Continued high temperatures and drought have led to a power crunch in southwestern China's heavily hydropower-dependent Sichuan and Chongqing, and have caused battery giant CATL to halt production at its plant there.
Many readers have wondered whether new energy vehicle (NEV) makers, including NIO and BYD, have been affected in addition to CATL.
What is known so far indicates that these companies are not significantly affected at this time, but the power crunch has caused inconvenience in the use of electric vehicles.
One NIO House in Chengdu, Sichuan province, was not allowed to turn on its air conditioning because of power supply restrictions, so staff told vehicle owners that they were not advised to visit the store, according to My Caijing today.

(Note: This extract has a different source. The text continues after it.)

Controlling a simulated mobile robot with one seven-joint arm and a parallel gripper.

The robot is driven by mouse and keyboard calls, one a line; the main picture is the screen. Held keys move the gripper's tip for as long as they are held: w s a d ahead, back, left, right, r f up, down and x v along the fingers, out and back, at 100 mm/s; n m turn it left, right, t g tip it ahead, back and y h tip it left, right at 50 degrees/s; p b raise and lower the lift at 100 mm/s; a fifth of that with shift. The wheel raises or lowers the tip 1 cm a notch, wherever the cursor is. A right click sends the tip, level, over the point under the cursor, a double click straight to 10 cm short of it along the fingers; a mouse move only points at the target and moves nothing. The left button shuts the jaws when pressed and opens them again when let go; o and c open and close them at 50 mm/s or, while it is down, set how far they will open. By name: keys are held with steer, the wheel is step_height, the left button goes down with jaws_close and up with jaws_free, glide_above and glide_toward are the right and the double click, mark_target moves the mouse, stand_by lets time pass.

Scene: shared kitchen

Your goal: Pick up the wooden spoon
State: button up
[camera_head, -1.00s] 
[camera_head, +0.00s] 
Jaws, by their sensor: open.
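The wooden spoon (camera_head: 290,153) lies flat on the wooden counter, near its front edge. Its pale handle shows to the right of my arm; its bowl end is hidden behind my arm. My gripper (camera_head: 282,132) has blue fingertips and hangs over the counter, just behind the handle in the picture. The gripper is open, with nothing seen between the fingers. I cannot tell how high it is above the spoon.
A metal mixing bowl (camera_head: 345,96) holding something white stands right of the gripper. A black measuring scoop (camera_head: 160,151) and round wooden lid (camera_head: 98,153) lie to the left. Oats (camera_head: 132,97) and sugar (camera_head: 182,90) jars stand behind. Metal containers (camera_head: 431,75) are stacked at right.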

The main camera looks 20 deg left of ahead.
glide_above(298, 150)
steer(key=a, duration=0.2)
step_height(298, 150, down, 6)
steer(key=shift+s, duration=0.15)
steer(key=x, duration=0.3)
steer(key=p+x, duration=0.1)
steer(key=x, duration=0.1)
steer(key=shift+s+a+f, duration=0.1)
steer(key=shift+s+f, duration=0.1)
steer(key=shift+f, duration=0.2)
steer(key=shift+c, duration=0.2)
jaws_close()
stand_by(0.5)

The battery swap station at a service center on Chengdu's Airport Road, and the charging piles, are without power, and the charging of some vehicles under repair may be affected, according to the report.
(File photo shows the NIO service center on Chengdu's Airport Road. Image credit: NIO)
Chengdu has been experiencing continuous hot weather for days, and the city's electricity consumption is at its peak, while NEV owners are starting to face a bad experience with their vehicles, according to a user comment shared in the report.
There are no reports of BYD or other brands of vehicles being similarly affected, but charging inconveniences are conceivable at a time of tight power supply.
In addition, BYD has a battery factory in Bishan District, Chongqing, where employees are not on vacation but have suffered a brief power outage, Cailian quoted a worker at the plant as saying today.
Yibin, Sichuan recently issued a plan calling for companies using electricity for industrial purposes to suspend production from 00:00 on August 15 to 24:00 on August 20 in order to protect the supply of electricity for residents, according to Yibin Radio and Television.
CATL's Yibin plant has temporarily halted production due to power constraints from August 15 to August 20, Jiemian reported yesterday.
Power supply in southwestern China comes mainly from hydropower, and the persistent high temperatures have led to a reduction in power generation from hydropower plants.
Sichuan gets 80 percent of its power supply from hydropower, and the rare high temperatures and long duration of the drought this year have caused water levels at some major hydropower plants to bottom out, CCTV said in a report today, citing a State Grid source.
From 0:00 on August 17 to 24:00 on August 24, industrial companies included in a list will need to suspend power consumption in order to ensure the supply of electricity for residents, according to a document jointly released by the local government and State Grid Chongqing on August 16.
It is worth noting that Sichuan has a large number of large hydropower plants, including the Baihetan hydropower plant, the largest in the world, which started generating electricity in June last year.
However, the electricity generated by many large hydropower plants in Sichuan is not distributed and used by the province, but is provided to other provinces and cities in a fixed proportion.
(File photo from CCTV shows the Baihetan hydropower plant on the Jinsha River in Sichuan.)